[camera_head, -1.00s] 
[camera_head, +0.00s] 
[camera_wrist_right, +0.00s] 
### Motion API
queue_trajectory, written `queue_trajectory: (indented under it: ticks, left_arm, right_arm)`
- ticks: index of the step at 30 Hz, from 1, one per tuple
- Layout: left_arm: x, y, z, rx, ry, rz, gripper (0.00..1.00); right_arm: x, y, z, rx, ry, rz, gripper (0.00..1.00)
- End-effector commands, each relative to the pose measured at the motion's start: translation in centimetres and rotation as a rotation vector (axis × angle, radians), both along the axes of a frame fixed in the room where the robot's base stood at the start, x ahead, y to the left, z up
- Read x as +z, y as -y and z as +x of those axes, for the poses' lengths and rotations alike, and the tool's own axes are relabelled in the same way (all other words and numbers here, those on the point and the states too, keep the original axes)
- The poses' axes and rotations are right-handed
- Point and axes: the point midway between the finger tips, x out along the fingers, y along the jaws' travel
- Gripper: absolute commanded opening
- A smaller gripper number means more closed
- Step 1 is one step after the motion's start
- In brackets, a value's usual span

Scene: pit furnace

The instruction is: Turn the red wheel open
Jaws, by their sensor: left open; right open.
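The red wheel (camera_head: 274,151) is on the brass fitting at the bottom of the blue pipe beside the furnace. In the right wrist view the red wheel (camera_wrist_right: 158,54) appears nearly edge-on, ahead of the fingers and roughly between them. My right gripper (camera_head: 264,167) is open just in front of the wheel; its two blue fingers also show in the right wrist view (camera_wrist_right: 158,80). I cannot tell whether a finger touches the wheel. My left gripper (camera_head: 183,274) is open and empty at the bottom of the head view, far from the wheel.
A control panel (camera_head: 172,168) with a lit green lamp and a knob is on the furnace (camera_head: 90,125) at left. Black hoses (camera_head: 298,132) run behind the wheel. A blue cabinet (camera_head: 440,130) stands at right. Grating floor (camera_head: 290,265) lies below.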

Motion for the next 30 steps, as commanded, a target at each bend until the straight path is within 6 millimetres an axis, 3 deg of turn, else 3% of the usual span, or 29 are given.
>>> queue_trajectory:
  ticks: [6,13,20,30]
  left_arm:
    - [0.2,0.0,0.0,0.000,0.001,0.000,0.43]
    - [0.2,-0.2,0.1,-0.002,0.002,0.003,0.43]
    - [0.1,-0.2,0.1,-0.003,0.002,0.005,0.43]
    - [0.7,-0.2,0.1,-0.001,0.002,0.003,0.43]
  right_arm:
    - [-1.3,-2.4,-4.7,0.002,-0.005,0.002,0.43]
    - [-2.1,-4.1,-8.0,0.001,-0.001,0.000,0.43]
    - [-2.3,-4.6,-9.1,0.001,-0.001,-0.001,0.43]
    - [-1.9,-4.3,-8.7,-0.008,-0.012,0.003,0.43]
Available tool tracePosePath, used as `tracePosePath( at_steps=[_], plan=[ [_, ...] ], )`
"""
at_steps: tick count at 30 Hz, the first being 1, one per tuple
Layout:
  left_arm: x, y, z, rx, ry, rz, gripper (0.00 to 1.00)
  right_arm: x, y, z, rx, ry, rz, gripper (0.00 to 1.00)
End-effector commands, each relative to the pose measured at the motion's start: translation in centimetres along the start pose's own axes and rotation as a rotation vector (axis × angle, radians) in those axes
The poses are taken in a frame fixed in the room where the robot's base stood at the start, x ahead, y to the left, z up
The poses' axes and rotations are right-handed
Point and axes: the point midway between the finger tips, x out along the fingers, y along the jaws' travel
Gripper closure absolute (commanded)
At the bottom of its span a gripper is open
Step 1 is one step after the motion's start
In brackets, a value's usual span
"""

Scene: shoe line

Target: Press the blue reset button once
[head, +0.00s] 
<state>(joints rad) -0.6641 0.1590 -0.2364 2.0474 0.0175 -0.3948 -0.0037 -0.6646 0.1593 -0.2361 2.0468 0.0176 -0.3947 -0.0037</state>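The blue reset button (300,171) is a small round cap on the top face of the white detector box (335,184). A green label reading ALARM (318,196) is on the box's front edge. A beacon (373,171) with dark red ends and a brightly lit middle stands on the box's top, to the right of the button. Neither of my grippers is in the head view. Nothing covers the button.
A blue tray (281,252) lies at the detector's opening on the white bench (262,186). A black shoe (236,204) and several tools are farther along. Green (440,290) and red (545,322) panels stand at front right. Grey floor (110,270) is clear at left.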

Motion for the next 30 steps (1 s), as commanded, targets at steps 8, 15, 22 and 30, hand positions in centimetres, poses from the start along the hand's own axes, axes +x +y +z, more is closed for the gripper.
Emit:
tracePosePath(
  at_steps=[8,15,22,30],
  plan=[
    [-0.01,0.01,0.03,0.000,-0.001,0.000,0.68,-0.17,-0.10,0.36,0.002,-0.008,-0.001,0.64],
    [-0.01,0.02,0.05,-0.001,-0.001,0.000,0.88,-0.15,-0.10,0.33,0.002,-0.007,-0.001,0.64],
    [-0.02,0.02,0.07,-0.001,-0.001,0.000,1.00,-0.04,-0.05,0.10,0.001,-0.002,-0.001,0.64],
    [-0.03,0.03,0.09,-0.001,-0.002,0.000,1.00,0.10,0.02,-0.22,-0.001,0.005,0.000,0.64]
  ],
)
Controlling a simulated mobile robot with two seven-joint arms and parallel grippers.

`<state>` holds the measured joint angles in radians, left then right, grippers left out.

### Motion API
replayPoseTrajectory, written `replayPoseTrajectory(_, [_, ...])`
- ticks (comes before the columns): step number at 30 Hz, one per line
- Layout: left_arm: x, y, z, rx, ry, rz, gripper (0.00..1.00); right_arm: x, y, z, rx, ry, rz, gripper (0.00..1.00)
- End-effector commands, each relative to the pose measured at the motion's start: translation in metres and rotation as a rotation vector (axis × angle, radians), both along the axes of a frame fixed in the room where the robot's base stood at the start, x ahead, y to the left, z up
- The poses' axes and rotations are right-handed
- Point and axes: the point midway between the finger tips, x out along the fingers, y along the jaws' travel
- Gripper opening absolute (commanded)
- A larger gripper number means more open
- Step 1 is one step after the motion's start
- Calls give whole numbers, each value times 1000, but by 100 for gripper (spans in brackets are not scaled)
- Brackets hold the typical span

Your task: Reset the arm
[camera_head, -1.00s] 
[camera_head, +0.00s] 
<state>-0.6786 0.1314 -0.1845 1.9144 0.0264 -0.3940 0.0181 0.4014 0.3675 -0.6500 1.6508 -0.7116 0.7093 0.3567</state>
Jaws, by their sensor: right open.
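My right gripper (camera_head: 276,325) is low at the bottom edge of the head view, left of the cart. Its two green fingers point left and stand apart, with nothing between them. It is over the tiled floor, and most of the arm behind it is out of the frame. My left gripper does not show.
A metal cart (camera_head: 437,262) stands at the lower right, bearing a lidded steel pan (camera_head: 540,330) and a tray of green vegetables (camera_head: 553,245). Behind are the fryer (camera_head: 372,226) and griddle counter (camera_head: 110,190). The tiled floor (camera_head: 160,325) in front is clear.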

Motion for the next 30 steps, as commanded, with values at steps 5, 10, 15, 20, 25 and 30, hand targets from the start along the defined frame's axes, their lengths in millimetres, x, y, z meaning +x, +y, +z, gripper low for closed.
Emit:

* * *

**SET EXERCISE:** Write down exactly the span of lines above from the one containing "Gripper closure absolute (commanded)" to the one containing "- ticks (comes", both ends included.

**SOLVED PROBLEM:**
Gripper closure absolute (commanded)
At the bottom of its span a gripper is open
Step 1 is one step after the motion's start
In brackets, a value's usual span
"""

Scene: shoe line

Target: Press the blue reset button once
[head, +0.00s] 
<state>(joints rad) -0.6641 0.1590 -0.2364 2.0474 0.0175 -0.3948 -0.0037 -0.6646 0.1593 -0.2361 2.0468 0.0176 -0.3947 -0.0037</state>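The blue reset button (300,171) is a small round cap on the top face of the white detector box (335,184). A green label reading ALARM (318,196) is on the box's front edge. A beacon (373,171) with dark red ends and a brightly lit middle stands on the box's top, to the right of the button. Neither of my grippers is in the head view. Nothing covers the button.
A blue tray (281,252) lies at the detector's opening on the white bench (262,186). A black shoe (236,204) and several tools are farther along. Green (440,290) and red (545,322) panels stand at front right. Grey floor (110,270) is clear at left.

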Motion for the next 30 steps (1 s), as commanded, targets at steps 8, 15, 22 and 30, hand positions in centimetres, poses from the start along the hand's own axes, axes +x +y +z, more is closed for the gripper.
Emit:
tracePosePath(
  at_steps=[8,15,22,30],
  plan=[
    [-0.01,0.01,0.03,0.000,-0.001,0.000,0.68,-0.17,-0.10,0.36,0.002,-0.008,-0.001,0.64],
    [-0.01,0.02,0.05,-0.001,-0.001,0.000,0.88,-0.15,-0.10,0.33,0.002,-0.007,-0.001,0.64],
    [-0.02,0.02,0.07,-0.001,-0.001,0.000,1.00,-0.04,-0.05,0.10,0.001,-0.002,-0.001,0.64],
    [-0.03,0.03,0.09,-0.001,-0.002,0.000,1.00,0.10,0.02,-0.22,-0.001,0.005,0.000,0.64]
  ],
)
Controlling a simulated mobile robot with two seven-joint arms and parallel grippers.

`<state>` holds the measured joint angles in radians, left then right, grippers left out.

### Motion API
replayPoseTrajectory, written `replayPoseTrajectory(_, [_, ...])`
- ticks (comes before the columns): step number at 30 Hz, one per line

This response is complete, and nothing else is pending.